EXERCISE DIRECTIONS
Copy out every line containing the word "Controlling".

(Robot episode data)
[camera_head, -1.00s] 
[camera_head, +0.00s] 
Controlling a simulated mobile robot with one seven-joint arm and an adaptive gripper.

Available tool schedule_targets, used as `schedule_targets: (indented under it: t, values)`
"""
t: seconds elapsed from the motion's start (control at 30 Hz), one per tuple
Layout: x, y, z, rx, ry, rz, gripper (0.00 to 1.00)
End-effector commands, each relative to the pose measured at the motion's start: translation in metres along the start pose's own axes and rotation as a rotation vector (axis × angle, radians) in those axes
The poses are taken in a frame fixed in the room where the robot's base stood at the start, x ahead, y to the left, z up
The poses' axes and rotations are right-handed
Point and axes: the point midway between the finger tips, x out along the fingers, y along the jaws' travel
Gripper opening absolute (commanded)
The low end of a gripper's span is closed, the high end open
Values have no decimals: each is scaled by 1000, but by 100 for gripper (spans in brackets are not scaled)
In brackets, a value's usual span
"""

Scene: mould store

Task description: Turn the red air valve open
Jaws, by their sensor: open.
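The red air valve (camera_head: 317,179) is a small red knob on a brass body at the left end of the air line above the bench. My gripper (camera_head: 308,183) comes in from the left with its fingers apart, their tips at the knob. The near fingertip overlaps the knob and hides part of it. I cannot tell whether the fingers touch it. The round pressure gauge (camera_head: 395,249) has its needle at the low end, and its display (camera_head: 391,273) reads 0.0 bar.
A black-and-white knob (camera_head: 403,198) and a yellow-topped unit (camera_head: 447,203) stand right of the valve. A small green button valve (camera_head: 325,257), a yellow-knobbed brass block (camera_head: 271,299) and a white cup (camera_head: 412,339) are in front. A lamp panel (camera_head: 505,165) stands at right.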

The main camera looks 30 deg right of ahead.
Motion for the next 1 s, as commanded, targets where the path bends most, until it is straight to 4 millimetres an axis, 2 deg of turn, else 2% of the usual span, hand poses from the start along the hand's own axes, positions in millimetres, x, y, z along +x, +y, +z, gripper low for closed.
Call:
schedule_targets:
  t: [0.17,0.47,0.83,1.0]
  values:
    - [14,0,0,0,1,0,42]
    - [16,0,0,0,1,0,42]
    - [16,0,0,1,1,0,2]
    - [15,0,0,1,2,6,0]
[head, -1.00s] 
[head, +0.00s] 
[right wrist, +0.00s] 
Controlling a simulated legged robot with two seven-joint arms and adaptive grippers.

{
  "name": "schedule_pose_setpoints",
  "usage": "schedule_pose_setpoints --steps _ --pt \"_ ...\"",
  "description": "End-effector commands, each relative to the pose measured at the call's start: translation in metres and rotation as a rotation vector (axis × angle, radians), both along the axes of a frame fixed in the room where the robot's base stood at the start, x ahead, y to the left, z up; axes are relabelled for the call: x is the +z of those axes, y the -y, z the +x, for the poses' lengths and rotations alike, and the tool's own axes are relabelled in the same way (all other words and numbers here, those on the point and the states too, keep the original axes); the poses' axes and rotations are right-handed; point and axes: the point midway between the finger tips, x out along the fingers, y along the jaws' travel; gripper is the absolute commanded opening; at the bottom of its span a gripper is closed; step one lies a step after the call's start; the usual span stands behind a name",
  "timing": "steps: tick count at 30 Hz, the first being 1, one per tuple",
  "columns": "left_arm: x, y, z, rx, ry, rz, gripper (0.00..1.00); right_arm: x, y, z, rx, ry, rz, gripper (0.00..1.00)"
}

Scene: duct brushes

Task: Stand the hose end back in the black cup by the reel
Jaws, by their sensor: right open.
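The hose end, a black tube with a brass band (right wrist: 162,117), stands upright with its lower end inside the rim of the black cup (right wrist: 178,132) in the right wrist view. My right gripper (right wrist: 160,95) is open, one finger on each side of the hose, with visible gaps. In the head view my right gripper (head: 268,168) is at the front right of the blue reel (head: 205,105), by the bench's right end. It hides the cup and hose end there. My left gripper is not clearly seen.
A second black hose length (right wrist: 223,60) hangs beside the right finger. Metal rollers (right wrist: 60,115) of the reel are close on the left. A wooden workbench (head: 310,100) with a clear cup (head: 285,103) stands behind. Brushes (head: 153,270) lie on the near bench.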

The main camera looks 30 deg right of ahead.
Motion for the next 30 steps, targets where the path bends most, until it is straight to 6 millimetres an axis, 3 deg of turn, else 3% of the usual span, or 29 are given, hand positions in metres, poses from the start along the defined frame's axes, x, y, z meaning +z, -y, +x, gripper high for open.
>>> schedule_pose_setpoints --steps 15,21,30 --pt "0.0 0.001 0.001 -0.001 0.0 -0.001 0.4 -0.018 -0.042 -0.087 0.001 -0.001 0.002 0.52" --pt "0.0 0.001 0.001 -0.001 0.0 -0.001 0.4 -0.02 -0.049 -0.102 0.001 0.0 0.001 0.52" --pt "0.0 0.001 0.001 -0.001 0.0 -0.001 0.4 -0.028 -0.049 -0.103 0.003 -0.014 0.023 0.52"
==
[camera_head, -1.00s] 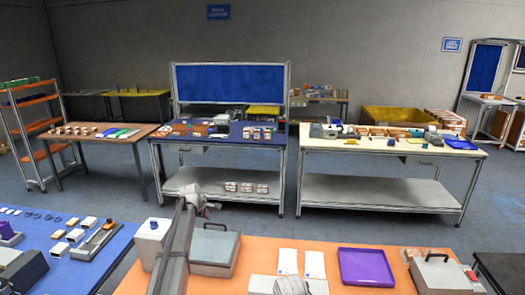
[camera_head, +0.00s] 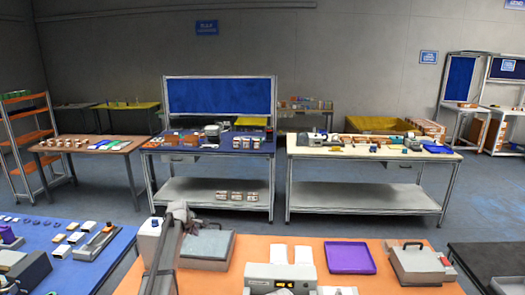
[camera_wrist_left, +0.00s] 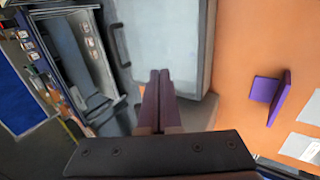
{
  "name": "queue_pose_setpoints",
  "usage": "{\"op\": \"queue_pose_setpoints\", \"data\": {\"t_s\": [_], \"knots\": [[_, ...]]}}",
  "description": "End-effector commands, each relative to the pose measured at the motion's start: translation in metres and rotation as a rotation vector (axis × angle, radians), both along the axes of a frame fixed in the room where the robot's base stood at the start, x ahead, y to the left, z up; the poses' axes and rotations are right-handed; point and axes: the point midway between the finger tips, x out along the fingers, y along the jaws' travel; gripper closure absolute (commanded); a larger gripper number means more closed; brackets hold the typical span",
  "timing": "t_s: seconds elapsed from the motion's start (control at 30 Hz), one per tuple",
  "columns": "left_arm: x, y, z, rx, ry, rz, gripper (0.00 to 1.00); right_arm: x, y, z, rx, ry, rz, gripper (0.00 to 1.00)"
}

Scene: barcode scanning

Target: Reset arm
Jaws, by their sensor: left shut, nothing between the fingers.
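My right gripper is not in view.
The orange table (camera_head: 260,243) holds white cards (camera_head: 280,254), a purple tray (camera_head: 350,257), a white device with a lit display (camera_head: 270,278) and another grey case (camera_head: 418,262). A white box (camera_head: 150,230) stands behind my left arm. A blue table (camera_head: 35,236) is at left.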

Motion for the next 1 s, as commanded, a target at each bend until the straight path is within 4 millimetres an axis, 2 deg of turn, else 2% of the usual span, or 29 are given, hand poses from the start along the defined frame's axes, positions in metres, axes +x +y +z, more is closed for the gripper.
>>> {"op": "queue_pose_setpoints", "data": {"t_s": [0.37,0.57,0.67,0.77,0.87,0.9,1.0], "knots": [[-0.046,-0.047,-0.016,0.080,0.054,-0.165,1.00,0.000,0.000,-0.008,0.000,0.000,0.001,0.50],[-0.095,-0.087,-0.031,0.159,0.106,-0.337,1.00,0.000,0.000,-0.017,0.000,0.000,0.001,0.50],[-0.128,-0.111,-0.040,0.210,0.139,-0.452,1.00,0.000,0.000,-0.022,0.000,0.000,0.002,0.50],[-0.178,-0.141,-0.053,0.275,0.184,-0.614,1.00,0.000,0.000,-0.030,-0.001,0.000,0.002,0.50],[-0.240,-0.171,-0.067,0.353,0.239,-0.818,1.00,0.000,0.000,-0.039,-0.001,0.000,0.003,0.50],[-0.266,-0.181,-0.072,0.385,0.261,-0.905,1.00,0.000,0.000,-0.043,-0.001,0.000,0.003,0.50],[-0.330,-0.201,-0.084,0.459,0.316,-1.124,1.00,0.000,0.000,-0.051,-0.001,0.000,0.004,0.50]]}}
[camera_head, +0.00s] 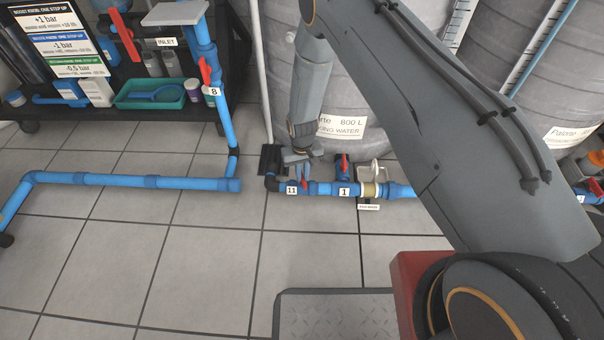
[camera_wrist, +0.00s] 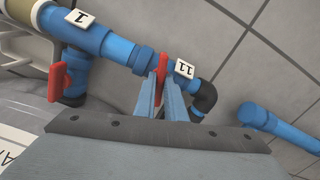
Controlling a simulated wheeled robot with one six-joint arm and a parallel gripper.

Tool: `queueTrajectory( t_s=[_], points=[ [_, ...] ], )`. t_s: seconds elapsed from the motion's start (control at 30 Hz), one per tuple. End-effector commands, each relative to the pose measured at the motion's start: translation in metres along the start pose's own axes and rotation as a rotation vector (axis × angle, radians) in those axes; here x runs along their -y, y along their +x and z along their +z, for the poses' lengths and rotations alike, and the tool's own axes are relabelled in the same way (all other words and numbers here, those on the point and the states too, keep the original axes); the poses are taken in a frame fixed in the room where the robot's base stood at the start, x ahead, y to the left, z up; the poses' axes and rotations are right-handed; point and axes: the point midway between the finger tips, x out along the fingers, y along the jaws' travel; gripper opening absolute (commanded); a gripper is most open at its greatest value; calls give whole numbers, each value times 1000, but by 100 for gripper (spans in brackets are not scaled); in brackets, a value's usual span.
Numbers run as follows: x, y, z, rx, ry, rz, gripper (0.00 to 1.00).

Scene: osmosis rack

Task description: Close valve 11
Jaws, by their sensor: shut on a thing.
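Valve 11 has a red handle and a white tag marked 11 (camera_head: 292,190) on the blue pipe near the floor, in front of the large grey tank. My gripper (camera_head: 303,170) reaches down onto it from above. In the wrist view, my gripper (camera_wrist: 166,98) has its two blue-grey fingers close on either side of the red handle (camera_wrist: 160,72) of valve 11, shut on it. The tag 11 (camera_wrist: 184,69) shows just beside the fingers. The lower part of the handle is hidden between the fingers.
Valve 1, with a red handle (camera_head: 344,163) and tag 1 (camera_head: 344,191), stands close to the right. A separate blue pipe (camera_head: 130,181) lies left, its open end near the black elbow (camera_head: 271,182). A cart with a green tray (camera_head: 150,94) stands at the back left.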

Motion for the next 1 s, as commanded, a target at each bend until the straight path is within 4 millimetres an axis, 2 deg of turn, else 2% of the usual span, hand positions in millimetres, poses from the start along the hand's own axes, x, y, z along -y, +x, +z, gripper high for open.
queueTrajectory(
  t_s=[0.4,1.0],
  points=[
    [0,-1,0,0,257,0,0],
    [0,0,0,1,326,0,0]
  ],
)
---
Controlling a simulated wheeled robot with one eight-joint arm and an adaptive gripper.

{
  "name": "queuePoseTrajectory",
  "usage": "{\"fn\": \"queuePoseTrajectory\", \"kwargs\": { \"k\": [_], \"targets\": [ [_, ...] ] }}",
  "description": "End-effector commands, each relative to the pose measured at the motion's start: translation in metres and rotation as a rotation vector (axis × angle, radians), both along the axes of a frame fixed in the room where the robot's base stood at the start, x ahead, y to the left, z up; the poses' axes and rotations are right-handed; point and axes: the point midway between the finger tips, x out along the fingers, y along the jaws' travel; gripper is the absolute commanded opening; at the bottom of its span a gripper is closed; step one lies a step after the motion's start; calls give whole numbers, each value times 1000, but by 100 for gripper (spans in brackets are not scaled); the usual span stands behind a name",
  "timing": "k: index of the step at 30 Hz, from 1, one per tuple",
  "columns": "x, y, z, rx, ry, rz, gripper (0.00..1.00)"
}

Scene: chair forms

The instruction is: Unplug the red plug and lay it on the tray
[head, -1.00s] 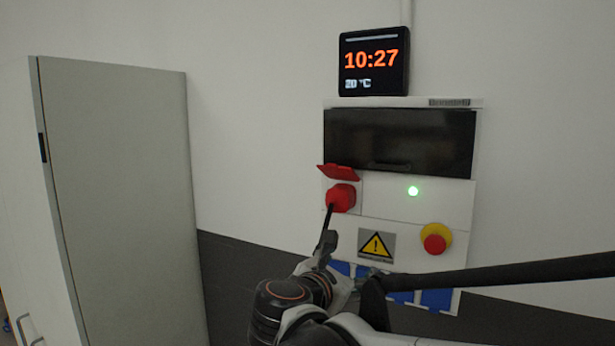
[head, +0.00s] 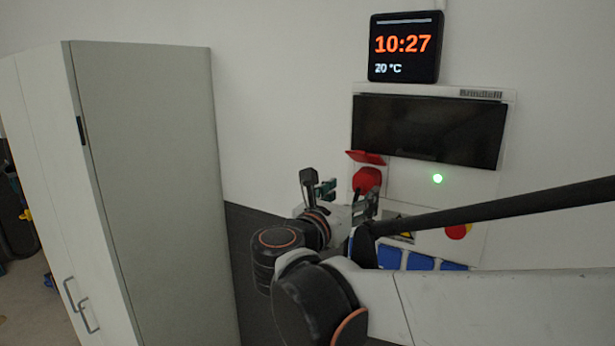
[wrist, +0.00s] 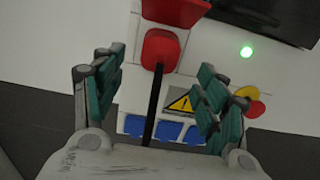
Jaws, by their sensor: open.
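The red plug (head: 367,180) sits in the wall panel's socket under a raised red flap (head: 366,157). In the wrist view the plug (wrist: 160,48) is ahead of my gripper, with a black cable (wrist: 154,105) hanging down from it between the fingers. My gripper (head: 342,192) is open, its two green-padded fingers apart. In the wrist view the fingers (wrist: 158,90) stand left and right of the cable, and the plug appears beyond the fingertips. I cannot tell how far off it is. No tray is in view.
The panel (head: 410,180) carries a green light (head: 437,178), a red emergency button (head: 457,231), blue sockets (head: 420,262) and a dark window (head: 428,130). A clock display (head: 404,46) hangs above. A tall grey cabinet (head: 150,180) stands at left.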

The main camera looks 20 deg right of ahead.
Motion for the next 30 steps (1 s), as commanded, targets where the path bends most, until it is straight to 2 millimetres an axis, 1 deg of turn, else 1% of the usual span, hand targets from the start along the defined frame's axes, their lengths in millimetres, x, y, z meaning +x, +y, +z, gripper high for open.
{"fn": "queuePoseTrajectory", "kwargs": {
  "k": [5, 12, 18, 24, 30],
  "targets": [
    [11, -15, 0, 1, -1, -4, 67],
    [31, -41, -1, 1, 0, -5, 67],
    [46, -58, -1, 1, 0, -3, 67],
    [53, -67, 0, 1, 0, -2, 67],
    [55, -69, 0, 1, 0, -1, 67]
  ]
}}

FINISHED TASK
Controlling a simulated mobile robot with one seven-joint arm and an adaptive gripper.
Controlling a simulated legged robot with two seven-joint arms and adaptive grippers.
Controlling a simulated wheeled robot with one six-joint arm and a parallel gripper.
Controlling a simulated wheeled robot with one eight-joint arm and an adaptive gripper.

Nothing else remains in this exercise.